• [Information supplied]:
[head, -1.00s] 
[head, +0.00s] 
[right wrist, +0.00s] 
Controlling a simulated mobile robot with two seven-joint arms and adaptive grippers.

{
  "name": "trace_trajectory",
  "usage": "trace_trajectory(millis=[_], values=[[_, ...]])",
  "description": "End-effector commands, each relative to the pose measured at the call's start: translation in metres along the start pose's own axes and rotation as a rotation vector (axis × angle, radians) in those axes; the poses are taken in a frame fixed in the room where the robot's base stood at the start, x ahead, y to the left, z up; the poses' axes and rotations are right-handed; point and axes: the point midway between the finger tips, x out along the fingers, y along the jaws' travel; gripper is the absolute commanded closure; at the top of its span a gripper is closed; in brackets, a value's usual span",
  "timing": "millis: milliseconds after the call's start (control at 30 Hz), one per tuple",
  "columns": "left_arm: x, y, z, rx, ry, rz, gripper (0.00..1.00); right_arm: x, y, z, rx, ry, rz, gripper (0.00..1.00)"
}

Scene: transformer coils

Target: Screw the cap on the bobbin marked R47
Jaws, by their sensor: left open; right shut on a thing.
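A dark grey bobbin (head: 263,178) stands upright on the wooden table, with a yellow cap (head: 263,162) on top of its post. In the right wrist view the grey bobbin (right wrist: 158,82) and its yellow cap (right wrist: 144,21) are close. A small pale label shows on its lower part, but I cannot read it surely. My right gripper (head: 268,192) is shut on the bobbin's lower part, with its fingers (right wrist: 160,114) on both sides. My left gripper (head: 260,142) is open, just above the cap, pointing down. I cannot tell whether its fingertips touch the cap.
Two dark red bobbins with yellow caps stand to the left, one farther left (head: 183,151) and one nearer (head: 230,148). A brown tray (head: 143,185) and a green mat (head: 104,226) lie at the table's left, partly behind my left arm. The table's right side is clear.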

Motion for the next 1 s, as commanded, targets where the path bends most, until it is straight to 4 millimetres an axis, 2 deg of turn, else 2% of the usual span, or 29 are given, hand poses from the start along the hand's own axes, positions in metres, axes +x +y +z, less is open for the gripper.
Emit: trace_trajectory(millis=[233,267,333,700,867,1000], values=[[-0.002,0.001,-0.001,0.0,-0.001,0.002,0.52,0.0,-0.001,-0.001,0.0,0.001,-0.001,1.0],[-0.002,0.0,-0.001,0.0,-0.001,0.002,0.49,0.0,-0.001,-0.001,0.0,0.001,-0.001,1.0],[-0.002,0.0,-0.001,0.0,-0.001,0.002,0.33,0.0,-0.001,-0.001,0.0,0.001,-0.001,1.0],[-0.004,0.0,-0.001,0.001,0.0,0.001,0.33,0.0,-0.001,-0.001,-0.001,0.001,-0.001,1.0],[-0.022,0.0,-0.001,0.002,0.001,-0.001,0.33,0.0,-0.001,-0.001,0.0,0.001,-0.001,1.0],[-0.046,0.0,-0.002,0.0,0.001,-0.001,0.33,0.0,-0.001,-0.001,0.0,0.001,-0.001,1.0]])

• [Prompt]: Emit the full listing verbatim.

• [The response]:
[head, -1.00s] 
[head, +0.00s] 
[right wrist, +0.00s] 
Controlling a simulated mobile robot with two seven-joint arms and adaptive grippers.

{
  "name": "trace_trajectory",
  "usage": "trace_trajectory(millis=[_], values=[[_, ...]])",
  "description": "End-effector commands, each relative to the pose measured at the call's start: translation in metres along the start pose's own axes and rotation as a rotation vector (axis × angle, radians) in those axes; the poses are taken in a frame fixed in the room where the robot's base stood at the start, x ahead, y to the left, z up; the poses' axes and rotations are right-handed; point and axes: the point midway between the finger tips, x out along the fingers, y along the jaws' travel; gripper is the absolute commanded closure; at the top of its span a gripper is closed; in brackets, a value's usual span",
  "timing": "millis: milliseconds after the call's start (control at 30 Hz), one per tuple",
  "columns": "left_arm: x, y, z, rx, ry, rz, gripper (0.00..1.00); right_arm: x, y, z, rx, ry, rz, gripper (0.00..1.00)"
}

Scene: transformer coils

Target: Screw the cap on the bobbin marked R47
Jaws, by their sensor: left open; right shut on a thing.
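A dark grey bobbin (head: 263,178) stands upright on the wooden table, with a yellow cap (head: 263,162) on top of its post. In the right wrist view the grey bobbin (right wrist: 158,82) and its yellow cap (right wrist: 144,21) are close. A small pale label shows on its lower part, but I cannot read it surely. My right gripper (head: 268,192) is shut on the bobbin's lower part, with its fingers (right wrist: 160,114) on both sides. My left gripper (head: 260,142) is open, just above the cap, pointing down. I cannot tell whether its fingertips touch the cap.
Two dark red bobbins with yellow caps stand to the left, one farther left (head: 183,151) and one nearer (head: 230,148). A brown tray (head: 143,185) and a green mat (head: 104,226) lie at the table's left, partly behind my left arm. The table's right side is clear.

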Motion for the next 1 s, as commanded, targets where the path bends most, until it is straight to 4 millimetres an axis, 2 deg of turn, else 2% of the usual span, or 29 are given, hand poses from the start along the hand's own axes, positions in metres, axes +x +y +z, less is open for the gripper.
Emit: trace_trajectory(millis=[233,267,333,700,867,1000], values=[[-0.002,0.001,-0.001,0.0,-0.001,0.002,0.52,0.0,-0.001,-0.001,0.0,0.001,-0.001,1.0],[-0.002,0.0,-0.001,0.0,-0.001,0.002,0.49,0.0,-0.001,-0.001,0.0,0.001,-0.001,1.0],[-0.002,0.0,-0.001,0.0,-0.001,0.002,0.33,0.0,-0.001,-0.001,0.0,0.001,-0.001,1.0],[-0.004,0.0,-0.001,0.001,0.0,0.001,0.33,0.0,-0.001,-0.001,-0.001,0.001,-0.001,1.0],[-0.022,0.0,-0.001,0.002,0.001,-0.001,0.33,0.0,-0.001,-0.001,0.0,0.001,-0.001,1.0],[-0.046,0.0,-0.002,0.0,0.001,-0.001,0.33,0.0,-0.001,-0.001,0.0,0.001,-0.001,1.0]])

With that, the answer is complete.